The opening weekend box-office returns for John Greyson’s gay-themed period drama Proteus were not available at press time from distributor Domino Film. The film opened in Montreal, Toronto and Vancouver over the Aug. 19 weekend.

The U.S. documentary The Aristocrats has its Toronto-based distributor, ThinkFilm, laughing all the way to the bank. The film, about the classic vaudeville ‘Aristocrats’ joke, had taken in a cumulative US$2.75 million at the North American box office as of Aug. 22. Think doubled its number of screens for the Aug. 19 weekend, as word of filthy mouth spread quickly, and the film brought in $700,500 in 172 theaters for an impressive per-screen average of roughly $4,000. The Aristocrats brought in about $250,000 in its Aug. 2 first weekend on four screens in New York and L.A. Think is expanding the film’s reach even further across Canada come Aug. 26, shipping it to Calgary, Edmonton, Halifax, Winnipeg, Victoria and Ottawa.

Opening in Toronto on Aug. 26 was Mark A. Lewis’ dark comedy Ill Fated, starring Peter Outerbridge and Nicki Clyne (Zolar).

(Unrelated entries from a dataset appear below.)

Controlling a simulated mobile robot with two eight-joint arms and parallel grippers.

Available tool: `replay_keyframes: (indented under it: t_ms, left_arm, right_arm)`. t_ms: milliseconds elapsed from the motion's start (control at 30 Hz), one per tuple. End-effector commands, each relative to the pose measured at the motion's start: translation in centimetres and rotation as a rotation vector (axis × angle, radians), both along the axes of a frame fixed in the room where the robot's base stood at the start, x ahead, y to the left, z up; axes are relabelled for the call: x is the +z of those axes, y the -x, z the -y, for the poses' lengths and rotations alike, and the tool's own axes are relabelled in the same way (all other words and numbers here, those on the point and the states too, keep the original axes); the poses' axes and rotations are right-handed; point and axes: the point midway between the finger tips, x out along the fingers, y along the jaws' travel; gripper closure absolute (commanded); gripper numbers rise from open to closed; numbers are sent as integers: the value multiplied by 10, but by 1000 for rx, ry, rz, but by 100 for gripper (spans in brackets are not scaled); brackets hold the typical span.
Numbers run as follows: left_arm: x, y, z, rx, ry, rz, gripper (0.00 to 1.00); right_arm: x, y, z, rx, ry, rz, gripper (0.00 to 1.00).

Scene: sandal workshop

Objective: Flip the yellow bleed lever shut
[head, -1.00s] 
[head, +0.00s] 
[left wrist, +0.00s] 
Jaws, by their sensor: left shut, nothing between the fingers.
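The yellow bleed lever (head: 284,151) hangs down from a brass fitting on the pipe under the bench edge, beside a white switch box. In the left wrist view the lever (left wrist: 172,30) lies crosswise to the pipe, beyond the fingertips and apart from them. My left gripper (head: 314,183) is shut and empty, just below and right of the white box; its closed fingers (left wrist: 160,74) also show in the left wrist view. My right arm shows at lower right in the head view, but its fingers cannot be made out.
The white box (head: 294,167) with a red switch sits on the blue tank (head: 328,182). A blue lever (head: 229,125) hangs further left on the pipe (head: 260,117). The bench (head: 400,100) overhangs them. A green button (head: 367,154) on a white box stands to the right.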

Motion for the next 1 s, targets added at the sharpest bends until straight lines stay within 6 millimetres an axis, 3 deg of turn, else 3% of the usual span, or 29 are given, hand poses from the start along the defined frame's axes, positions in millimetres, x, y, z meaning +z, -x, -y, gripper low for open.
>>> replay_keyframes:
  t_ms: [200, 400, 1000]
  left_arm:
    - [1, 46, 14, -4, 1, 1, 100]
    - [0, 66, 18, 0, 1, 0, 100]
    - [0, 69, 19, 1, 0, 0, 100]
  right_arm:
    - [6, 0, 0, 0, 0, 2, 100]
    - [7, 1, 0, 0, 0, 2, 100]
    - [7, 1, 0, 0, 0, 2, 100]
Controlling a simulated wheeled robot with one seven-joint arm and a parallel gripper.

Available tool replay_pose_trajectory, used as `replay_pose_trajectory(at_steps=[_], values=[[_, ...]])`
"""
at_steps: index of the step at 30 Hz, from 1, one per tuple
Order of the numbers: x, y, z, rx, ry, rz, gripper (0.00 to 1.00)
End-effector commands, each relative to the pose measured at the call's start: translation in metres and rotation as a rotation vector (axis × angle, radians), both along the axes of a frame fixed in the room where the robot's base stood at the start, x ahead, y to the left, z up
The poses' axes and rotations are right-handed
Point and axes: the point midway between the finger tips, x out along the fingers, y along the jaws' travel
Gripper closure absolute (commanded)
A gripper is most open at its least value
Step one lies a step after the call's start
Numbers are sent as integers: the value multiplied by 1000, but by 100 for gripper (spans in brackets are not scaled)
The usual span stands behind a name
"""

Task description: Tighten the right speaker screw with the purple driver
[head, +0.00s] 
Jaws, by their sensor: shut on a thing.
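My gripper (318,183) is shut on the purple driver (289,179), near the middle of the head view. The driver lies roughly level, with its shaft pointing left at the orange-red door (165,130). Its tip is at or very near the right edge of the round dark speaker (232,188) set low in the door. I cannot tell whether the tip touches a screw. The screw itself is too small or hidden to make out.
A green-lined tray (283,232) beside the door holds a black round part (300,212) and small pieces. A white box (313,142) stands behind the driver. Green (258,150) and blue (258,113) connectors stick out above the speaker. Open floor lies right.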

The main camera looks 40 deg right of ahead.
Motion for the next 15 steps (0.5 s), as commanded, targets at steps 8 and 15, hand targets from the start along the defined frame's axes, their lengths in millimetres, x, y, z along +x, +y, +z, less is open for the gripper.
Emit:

The B.C. film premiered at the Toronto International Film Festival last year and has been racking up international fest awards. Bernard Émond’s drama La Neuvaine, which won three awards at the recent Locarno Film Festival in Switzerland, debuted in Quebec on Aug. 26 through distributor K-Films Amérique. Like C.R.A.Z.Y. and L’Horloge, it will receive its English Canada premiere at TIFF.